Dados do Departamento Intersindical de Estatística e Estudos Socioeconômicos (Dieese), com base na Pesquisa Nacional por Amostra de Domicílios (Pnad-Contínua) do IBGE, revelam que o trabalho desprotegido é uma realidade para a maioria dos negros e negras. Cerca de 48% dos homens negros e 46% das mulheres negras estão nessas ocupações, em comparação com 35% e 34% de homens e mulheres não negros, respectivamente.

Além disso, os dados mostram disparidades salariais significativas. As mulheres negras ganham em média R$ 1.334, enquanto as mulheres não negras recebem R$ 2.060. Para os homens, a diferença é de R$ 1.540 para negros e R$ 2.397 para não negros. Essa disparidade salarial coloca as mulheres negras na base da pirâmide social brasileira.

Um estudo recente realizado pela CUT e pelo Dieese também revela que a população negra está sobrerrepresentada em determinadas funções no mercado de trabalho, como a de entregadores, onde são 61,6% dos trabalhadores. Além disso, o rendimento médio dos negros nessas ocupações é menor do que o dos não negros.

No acesso às políticas sociais, como saúde, educação e saneamento, o racismo estrutural também se faz presente, resultando na exclusão da população negra. Por exemplo, apenas 34% dos estudantes universitários se declaram pretos ou pardos, apesar de a maioria da população brasileira ser negra (55%).

O dia seguinte à abolição

De acordo com a secretária-Adjunta de Combate ao Racismo da CUT nacional, Rosana Sousa Fernandes, a abolição, na letra de lei, libertou escravizados, mas não trouxe nenhum tipo de reparação pelos quase 300 anos anteriores de escravidão. Naquela época, segundo ela, já havia um movimento de libertação pelos próprios escravos, com as lutas dos quilombos pela liberdade e, em especial, pelas mulheres escravizadas que, pelo trabalho forçado, compravam a liberdade de seus filhos e companheiros, explica.
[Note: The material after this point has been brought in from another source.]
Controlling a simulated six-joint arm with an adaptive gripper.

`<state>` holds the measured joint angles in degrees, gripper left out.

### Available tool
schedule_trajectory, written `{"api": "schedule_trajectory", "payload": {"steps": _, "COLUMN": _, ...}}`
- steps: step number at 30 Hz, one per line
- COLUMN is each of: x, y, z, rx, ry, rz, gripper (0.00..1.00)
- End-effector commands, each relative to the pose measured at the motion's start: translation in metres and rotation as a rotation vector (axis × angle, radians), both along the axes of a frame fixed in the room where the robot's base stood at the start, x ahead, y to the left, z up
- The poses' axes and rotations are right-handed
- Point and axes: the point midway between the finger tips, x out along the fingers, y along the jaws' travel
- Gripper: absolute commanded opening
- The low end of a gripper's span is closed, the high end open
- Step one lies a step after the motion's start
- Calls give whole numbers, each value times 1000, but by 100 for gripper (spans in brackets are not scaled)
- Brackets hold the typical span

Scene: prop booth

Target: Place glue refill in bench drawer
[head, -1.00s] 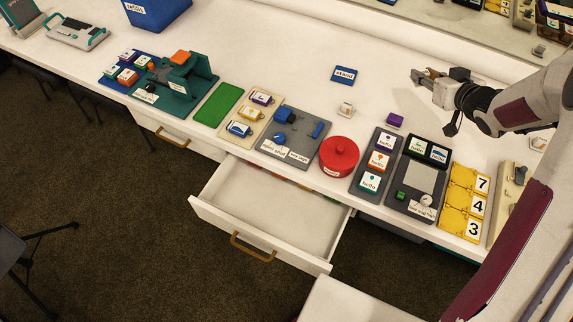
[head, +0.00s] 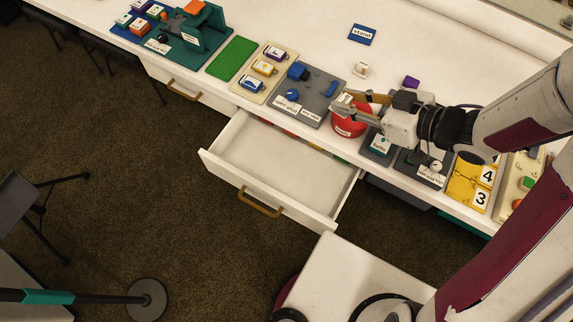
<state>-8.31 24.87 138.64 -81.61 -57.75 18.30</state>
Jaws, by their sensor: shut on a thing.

Fernandes complementa afirmando que foi uma política de extermínio da população negra. “Eles acreditaram que em 50, no máximo 100 anos, nós estaríamos extintos, já que não haveria condições de sobreviver. Essa ideologia, esse racismo, de certa forma, perdura até hoje”, ela diz.

Enquanto os homens ficaram à margem da sociedade e tiveram de recorrer a furtos para poderem comer, já que eram hostilizados pela sociedade branca – Daí vem o termo “marginal”, estigmatizado até os dias de hoje e, geralmente usado para se referir a negros, as mulheres continuaram a ‘prestar serviços domésticos para suas senhoras’, porém com uma remuneração simbólica. Como o racismo perdurou ao longo dos tempos, a profissão, hoje conhecida como ‘empregada doméstica’, é ocupada, na grande maioria, por mulheres negras.

“Até hoje, temos uma sociedade que não valoriza a luta, os saberes e a cultura da população negra. A abolição foi mais uma forma de demonstrar que houve uma mulher branca, que foi benevolente com os negros e assinou a lei”

Rosana Sousa Fernandes – Maio de 2022

Caminhos do combate ao racismo

Acabar com o racismo há que se ter um pacto social. “Passa pelas instituições públicas, pelas organizações como movimentos sociais e sindical, pela mídia, pelos patrões, governos. Passa ainda por uma mudança curricular, já que a educação é caminho para construção social.  E, necessariamente, pelo sistema de justiça do Brasil, com tipificação e punição severa de casos de racismo. É só assim que acabaremos com esse câncer do país”, diz a dirigente.

Sobretudo, esse pacto tem que estar enraizado na sociedade. A máxima “não basta ser antirracista”, para Anatalina é uma verdade absoluta. “Cada um de nós tem que ter a luta antirracista no cotidiano, através das ações, da conduta, da ideologia, do coração”. E a dirigente deixa uma questão dirigida a todos e todas: “O que você fez hoje para combater o racismo?”